Pour rester autour de notre sujet et ne pas divaguer, on prend pour acquis que votre extraction est parfaite.
Remplissez alors votre tasse selon vos désirs et pesez la tasse et son contenu.  Comme la balance était à zéro, vous aurez alors le poids du liquide extrait du café moulu.
Le poids du liquide peut varier entre 20g et 100g. (1g = 1ml)
Lorsqu’on détermine les standards de breuvage d’un établissement, on veut que ces standards soient reproduits par tous les membres de l’équipe.
Pour commencer, on définit alors l’espresso type, à 30ml extrait en 30 secondes avec un panier de 18g.  On goûte, et si tout le monde est heureux, on construit autour de l’espresso.
1ml = 1g, cet espresso aura un ratio de 18g / 30g = 60%  -> en 30 secondes
Habituellement, tout le monde me suit jusque-là.
Et comme on aimerait que les clients puissent commander un ristretto, un allongé ou un américano, on définit les standards de ces variantes de l’espresso.
Allongé = 18g / 50ml = 36% -> 45 secondes
Ristretto = 18g / 20g = 90% -> en 20 secondes
Oui mais Dany, 90% pour le ristretto, c’est beaucoup trop, et en plus c’est trop intense comme force, on dirait du sirop.  Est-ce que je ne pourrais pas utiliser le panier de 14g et approcher mon ratio à celui d’un espresso?
C’est une possibilité.  Toutefois, en utilisant un panier de 14g, ou même en gardant ton panier de 18g avec moins de café (en pesant la dose à 14g dans ton panier pouvant en contenir 18g) tu changerais ainsi l’épaisseur de ta galette de café.  Ce qui offrira une résistance plus faible à l’eau, provoquant une extraction trop rapide, donc une sous-extraction ce qui donnera un breuvage imbuvable.  Il faudrait alors soit ajuster la mouture ou bien utiliser un autre moulin.  De cette façon, la mouture serait adaptée à l’épaisseur de la masse de café, offrant ainsi une résistance optimale.  De ce côté, si je suis barista et que quelqu’un dérègle mon moulin principal pendant que je travaille pour faire un ristretto, je lui casse les jambes.  Personne ne touche à mon moulin quand je travaille et que je suis barista #1.  Reste alors la possibilité d’acheter un moulin dédié  au ristretto, ce qui est rarissime selon mon expérience.  D’autant plus que sur une période annuelle, le nombre de ristretto est assez limité.

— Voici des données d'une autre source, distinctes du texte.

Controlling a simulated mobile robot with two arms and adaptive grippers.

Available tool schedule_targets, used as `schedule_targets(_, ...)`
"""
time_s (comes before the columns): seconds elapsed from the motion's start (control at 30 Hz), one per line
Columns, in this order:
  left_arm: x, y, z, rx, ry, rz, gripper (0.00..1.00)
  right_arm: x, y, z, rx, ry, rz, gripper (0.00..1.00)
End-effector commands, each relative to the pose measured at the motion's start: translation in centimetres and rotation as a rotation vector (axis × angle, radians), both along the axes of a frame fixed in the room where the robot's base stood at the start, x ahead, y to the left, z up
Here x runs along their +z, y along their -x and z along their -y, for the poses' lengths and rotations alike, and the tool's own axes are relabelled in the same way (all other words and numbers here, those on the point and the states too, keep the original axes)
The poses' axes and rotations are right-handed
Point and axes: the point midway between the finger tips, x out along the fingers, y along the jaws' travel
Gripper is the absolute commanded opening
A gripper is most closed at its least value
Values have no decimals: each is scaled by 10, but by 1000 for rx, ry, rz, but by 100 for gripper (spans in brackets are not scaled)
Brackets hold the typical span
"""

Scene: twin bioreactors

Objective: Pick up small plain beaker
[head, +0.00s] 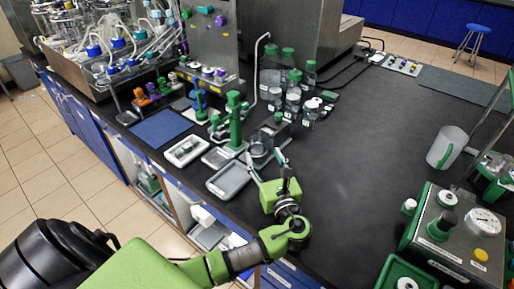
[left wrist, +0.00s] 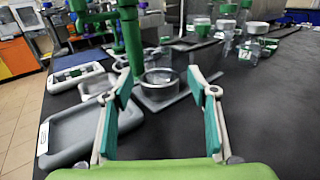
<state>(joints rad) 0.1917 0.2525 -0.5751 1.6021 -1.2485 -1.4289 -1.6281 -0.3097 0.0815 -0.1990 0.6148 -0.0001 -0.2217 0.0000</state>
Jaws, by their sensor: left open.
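A small clear beaker (head: 259,154) stands near the counter's front edge, beside a green stand (head: 235,122). In the left wrist view the beaker (left wrist: 161,86) appears between my fingertips, a little beyond them, on a grey base. My left gripper (head: 266,164) is open and empty, with its fingers pointing toward the beaker. Whether the fingertips reach beside the glass is hard to tell. My right gripper is in neither view.
Grey trays (head: 229,180) lie left of the gripper along the edge. Green-capped bottles (head: 293,84) and jars stand behind the beaker. A large jug (head: 446,147) and a green-and-steel device (head: 455,235) stand at right. The middle of the dark counter is clear.

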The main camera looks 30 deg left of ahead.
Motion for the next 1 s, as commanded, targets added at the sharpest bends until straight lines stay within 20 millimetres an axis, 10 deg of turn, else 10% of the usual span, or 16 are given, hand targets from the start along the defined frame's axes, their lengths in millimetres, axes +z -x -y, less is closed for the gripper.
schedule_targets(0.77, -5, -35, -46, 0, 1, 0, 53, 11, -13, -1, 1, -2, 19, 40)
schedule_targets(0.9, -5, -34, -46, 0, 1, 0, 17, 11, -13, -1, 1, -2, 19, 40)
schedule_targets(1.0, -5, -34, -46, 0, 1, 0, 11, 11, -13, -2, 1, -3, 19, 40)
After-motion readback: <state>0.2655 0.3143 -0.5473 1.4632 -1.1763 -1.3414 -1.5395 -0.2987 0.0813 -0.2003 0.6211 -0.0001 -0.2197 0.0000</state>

C’est là que je commence habituellement à perdre mon monde J
Car voyez-vous, le premier point à considérer, c’est que pour chaque masse de café utilisé, on doit avoir une mouture appropriée. 
Pour un barista de cuisine, il y a matière à s’amuser.  Surtout avec un moulin comme le Baratza Vario qui possède des mémoires pour les ajustements de la mouture.
Mais pour un pro, derrière le bar, face à une ligne de 10 clients  tapochant leur téléphone, on n’a pas le temps de farfouiller la mouture.   On se définit un dosage standard et on y reste.
Pour l’instant, gardons le 18g.
Je répète donc le principe :
Pour chaque masse de café moulu, une mouture doit être adaptée afin d’avoir une bonne extraction.
À partir de ce constat, on vient d’éliminer une variable, soit la sélection du panier.  On a simplifié d’un niveau.
Par la suite, on cache les paniers des autres formats dans un tiroir, cadenassé.   Et on discute sur l’orientation à prendre pour les breuvages.
Est-ce que nous utiliserons les porte-filtres doubles ou simples sans fond? 
Tout d’abord, les porte-filtres avec un bec unique sont complètement inutile.  De plus, si vous avez un porte-filtre qui doit reposer sur la pointe du bec pour tasser, je vous conseille de l’utiliser pour faire vos backwash, car il est très difficile d’être constant.  Le porte-filtre reposant sur la pointe est trop instable pour tasser de façon droite et uniforme.  Si vous avez un porte-filtre comme ceux de La Marzocco avec un appui comptoir, vous pouvez utiliser le bec simple sans problème.  Mais pourquoi utiliser un bec simple si vous pouvez utiliser un porte-filtre sans fond.  Un porte-filtre sans fond est beaucoup plus sexy et permet d’observer son extraction directement du dessous du panier. 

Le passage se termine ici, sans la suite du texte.